We are not, thank God, left to our own devices. God lives in us – strengthens us, sustains us, surprises us – through the Holy Spirit. It is through the Spirit that we start to see people as God sees them – as people to love rather than people to fear. It is through the Spirit that we might rediscover an eagerness to do good. And it is through the Spirit that Christian Aid has raised funds and awareness, sought peace and challenged injustice, fed the hungry, cared for the sick and put faith into action over the last 60 years. Let’s have a quick reminder of what that’s looked like…
[Sixty years of Christian Aid Week: Putting faith into action – http://www.christianaid.org.uk/christian-aid-week/resources]
‘Now who will harm you if you are eager to do what is good?’

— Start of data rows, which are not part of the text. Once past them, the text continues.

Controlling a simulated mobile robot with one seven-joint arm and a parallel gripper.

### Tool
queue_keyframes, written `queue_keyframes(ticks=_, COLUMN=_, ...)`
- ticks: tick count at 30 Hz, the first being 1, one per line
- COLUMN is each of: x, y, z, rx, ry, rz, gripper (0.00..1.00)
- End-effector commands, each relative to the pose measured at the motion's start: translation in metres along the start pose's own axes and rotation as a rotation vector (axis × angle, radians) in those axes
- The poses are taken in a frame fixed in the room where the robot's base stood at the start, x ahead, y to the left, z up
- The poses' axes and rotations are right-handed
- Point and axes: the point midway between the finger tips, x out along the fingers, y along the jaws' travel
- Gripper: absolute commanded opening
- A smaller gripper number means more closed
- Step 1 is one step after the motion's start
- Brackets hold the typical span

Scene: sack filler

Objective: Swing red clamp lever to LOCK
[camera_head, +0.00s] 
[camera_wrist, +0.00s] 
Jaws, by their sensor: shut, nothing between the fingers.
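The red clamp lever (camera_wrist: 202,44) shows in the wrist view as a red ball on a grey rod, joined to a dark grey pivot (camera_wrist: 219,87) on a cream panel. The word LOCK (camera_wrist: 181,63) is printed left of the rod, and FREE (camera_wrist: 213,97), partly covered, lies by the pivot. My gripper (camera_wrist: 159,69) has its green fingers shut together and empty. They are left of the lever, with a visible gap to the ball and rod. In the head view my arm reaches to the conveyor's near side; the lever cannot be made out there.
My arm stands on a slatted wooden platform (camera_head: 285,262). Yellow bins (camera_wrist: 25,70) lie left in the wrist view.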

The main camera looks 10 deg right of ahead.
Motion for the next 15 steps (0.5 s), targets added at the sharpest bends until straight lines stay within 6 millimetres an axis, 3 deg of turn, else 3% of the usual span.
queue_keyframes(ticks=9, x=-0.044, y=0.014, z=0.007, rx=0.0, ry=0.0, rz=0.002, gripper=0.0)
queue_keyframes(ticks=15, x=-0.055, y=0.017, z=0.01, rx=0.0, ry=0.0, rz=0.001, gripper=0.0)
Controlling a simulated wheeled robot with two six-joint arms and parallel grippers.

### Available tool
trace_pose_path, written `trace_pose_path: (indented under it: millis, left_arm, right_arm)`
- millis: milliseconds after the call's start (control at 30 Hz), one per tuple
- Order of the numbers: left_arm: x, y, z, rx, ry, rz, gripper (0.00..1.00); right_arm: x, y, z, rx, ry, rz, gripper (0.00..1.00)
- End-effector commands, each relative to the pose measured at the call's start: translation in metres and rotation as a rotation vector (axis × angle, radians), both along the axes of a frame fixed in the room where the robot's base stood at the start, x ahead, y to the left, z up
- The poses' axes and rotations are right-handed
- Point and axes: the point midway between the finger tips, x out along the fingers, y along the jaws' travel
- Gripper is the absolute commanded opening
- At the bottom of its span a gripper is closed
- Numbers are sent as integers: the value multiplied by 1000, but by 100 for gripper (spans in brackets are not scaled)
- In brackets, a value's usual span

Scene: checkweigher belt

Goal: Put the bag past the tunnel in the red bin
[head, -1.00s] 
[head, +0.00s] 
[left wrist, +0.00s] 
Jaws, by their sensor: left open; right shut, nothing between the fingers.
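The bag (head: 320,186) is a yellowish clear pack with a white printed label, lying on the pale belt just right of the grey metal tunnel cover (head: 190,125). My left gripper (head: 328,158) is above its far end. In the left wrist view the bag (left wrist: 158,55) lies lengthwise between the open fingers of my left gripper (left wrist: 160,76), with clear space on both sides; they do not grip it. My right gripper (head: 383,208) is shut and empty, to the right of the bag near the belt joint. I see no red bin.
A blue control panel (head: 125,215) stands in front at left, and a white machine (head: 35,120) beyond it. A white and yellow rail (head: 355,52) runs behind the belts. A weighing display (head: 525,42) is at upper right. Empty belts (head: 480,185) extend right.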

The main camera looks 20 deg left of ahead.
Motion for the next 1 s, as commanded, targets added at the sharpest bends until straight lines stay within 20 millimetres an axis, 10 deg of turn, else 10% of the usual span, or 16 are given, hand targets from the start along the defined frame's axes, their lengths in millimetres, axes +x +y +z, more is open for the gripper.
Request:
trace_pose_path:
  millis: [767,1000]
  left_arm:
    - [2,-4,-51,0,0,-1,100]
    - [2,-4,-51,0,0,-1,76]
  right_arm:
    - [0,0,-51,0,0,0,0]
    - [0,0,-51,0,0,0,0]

The writer of 1 Peter goes on to say that actually, you might be harmed if you are eager to do good and yet we are called to do so anyway for our identity is as friends of the Christ who gave up comfort and power to become one of us, to live amongst us, to suffer, die and rise again so to reveal God’s extravagant love, to offer hope and joy for all, to inspire an eagerness to do good. Today, perhaps we’ll live this out by putting money in a red envelope, by praying for the work of Christian Aid, or by signing the Christian Aid petition to change the story we hear about refugees which will be at the back of the church and in the hall. Perhaps we’ll live this out in all sorts of other ways, both great and small. And as we do so, may God bless us with the strength, the joy, the eagerness to do good; for the transformation of this world and the glory of God. Amen.